Several years ago, in order to commemorate Women's History Month, I compiled some short biographies on a number of notable and extraordinary American women. I posted those bios on my class webpage where I teach. While I feel a little guilty republishing materials that I wrote two years ago--I think these brief narratives are still extremely relevant (besides, my students didn't read them anyway). These are all women that I find inspiring--and I hope my own young nieces (and nephew) will read about these remarkable women instead of wasting time on presidents, generals, and other stale defenders of the capitalist status quo.
dew
Alice Paul (1885–1977)
suffragist, feminist leader, founder of the Congressional Union
Alice Paul (pictured above) was an ardent fighter for women’s rights. She organized one of the first major marches in Washington, D.C. in 1917 on the eve of Woodrow Wilson’s inauguration. Paul used more radical means for her crusades, such as staging hunger strikes and picketing the White House, and she was arrested numerous times. After women won suffrage, she turned her attention to other rights. She founded the National Woman’s Party and drafted the Equal Rights Amendment (ERA) in 1923. She worked for its passage into the 1970s, although it never became a law.
Alice Paul was born into a Quaker family in Moorestown, New Jersey. Raised in an intellectual and religious environment, she graduated from Swarthmore in 1905 and then attended the New York School of Philanthropy (later Columbia University School of Social Work), the University of Pennsylvania, and a training school for Quakers in Woodbridge, England. While in England she served as a case worker for a London settlement house. It was there were she was enlisted by England's militant suffragists Emmeline and Christobel Pankhurst. Her education as an activist was solidified through a series of arrests, imprisonments, and hunger strikes. She quickly and adeptly learned how to generate publicity for the cause and how to capitalize on that publicity.
On her return to the United States in 1910, she earned a Ph.D. in sociology and then began her rise in the American suffrage movement. In 1914 she co-founded the Congressional Union, an organization dedicated to seeking a federal constitutional amendment for woman suffrage. In 1916, she founded the National Woman's party. She led pickets at the White House and Congress and despite America's entry into World War I she refused to abandon her radical tactics. She and her colleagues were arrested and imprisoned; they engaged in hunger strikes and endured forced feedings at the hands of authorities.

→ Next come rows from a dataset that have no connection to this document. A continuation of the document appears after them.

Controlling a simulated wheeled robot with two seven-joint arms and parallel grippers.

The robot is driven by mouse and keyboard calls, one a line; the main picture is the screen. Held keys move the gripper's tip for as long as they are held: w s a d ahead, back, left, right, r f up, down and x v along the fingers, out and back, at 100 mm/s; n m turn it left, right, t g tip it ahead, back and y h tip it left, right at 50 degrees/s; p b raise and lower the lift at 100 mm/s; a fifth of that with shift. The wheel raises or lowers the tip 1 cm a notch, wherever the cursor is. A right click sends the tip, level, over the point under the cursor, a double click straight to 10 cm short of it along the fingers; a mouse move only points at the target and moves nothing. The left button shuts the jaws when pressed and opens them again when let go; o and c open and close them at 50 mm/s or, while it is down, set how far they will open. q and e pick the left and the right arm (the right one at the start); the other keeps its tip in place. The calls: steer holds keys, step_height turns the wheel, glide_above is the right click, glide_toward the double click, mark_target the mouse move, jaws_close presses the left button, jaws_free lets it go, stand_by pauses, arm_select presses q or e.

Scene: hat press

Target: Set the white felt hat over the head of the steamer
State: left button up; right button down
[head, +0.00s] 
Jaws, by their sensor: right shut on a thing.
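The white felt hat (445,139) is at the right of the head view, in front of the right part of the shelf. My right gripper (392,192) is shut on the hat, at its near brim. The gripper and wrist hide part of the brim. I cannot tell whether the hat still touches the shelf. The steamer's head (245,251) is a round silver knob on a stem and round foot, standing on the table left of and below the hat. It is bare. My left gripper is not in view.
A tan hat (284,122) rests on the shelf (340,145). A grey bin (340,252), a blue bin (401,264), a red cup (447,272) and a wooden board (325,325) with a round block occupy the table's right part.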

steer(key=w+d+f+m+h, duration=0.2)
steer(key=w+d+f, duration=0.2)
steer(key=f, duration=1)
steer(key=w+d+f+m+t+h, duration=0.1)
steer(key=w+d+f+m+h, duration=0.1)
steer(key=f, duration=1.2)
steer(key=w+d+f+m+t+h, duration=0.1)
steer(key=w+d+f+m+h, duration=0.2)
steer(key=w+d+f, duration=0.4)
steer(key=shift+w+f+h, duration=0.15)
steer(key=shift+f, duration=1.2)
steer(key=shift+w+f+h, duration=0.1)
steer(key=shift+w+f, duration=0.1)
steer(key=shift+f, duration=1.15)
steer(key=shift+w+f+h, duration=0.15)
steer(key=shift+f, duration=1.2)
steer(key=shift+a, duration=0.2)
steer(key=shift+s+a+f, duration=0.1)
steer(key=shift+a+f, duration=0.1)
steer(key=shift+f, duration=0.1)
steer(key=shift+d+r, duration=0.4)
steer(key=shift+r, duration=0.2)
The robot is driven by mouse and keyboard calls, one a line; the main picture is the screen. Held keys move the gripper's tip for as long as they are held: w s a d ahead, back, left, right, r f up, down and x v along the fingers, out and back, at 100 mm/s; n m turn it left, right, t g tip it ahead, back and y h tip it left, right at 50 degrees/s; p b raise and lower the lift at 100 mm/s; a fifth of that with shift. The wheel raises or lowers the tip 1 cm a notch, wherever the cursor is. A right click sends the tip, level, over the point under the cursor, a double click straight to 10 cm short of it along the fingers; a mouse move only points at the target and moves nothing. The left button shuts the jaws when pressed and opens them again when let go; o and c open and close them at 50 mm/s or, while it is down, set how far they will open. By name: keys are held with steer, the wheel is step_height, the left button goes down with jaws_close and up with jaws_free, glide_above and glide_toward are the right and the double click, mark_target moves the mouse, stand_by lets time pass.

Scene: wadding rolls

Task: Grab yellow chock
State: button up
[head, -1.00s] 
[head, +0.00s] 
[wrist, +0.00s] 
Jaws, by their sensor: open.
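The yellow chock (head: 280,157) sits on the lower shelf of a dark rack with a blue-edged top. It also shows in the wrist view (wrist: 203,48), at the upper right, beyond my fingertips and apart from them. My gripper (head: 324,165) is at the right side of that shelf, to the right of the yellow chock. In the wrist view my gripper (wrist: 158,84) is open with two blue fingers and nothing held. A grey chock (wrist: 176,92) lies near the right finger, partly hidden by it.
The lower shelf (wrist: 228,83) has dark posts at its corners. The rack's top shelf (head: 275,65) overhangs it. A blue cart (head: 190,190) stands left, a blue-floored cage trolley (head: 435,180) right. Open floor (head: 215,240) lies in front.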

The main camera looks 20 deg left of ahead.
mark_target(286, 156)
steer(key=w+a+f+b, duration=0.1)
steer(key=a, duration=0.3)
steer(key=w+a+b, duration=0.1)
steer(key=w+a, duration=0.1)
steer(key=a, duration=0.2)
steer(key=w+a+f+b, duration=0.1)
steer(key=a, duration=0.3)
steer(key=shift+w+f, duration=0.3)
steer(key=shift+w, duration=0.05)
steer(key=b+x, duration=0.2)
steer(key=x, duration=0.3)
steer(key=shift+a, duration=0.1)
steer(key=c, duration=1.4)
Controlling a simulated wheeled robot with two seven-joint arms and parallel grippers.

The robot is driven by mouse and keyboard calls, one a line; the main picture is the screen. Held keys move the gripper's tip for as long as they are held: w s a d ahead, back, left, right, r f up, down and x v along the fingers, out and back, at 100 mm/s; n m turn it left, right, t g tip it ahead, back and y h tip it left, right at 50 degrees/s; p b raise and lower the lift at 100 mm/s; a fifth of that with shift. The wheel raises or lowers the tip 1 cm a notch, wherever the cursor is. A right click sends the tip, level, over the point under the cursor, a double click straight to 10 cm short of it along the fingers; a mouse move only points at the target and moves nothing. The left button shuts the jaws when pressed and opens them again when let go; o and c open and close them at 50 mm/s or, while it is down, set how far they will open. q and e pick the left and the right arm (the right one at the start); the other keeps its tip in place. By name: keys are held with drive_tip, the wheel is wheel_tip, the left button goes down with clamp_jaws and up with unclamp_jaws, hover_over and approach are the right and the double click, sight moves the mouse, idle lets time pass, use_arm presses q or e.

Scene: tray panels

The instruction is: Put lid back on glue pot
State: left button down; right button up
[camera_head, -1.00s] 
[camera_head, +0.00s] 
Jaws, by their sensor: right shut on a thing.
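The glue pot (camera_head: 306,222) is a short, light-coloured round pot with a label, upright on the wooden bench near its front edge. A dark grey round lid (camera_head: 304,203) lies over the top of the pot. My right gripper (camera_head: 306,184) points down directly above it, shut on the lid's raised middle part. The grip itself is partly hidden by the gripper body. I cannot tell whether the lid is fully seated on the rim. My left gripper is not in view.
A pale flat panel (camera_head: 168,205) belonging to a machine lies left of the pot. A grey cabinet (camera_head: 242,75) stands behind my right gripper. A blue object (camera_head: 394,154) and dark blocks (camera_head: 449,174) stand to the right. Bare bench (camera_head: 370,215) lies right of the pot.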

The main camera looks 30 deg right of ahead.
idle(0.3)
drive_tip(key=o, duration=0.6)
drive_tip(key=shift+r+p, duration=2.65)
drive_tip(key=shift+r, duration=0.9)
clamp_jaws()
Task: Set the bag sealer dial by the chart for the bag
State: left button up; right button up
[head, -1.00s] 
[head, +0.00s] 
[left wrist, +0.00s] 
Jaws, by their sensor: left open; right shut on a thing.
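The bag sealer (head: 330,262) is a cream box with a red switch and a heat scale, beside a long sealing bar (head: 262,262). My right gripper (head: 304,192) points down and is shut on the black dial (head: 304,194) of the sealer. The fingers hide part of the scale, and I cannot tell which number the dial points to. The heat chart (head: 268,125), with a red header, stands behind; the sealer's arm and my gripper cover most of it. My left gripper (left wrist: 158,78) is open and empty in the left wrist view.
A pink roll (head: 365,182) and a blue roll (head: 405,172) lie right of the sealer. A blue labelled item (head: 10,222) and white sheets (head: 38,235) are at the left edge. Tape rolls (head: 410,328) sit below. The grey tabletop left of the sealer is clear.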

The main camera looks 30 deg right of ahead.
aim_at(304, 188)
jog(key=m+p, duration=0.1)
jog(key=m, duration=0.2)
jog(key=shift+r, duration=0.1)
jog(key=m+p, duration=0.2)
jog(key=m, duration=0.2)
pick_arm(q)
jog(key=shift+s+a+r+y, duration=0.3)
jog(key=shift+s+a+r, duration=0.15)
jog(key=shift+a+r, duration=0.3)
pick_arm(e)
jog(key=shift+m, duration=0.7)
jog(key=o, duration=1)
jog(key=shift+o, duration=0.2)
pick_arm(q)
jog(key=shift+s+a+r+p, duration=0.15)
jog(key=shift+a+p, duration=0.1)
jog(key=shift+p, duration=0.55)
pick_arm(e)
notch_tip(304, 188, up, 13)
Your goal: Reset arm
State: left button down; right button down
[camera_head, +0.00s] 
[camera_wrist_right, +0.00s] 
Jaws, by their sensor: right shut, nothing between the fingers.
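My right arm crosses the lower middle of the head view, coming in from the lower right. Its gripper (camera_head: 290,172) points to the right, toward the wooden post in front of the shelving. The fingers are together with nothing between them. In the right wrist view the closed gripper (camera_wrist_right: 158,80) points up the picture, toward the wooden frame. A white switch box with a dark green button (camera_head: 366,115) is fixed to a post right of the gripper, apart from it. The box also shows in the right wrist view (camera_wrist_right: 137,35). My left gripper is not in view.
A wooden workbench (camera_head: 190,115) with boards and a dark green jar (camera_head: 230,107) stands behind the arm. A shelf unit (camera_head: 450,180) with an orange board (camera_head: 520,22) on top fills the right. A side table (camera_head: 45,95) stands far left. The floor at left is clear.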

Ultimately, President Wilson made a federal suffrage amendment a war measures priority, a stand he had previously refused to take. Paul was a pivotal force in the passage and ratification in 1920 of the Nineteenth Amendment.
In 1923, Paul proposed an Equal Rights Amendment to the Constitution. It took some time, but by 1944 Paul had secured acceptance of an era plank in the platforms of both major political parties. She continued to provide inspiration to new generations of women's rights activists until her death in 1977.
Throughout her life, Alice Paul remained personally conservative and professionally demanding of both herself and her colleagues. She did not relinquish power readily nor could she be easily persuaded to depart from the methods and tactics she had learned from the Pankhursts in England. But her vision for women always transcended her conservatism and rigidity. "I think if we get freedom for women, then they are probably going to do a lot of things that I wish they wouldn't do," she said shortly before her death. "But it seems to me that it isn’t our business to say what they should do with it. It is our business to see that they get it."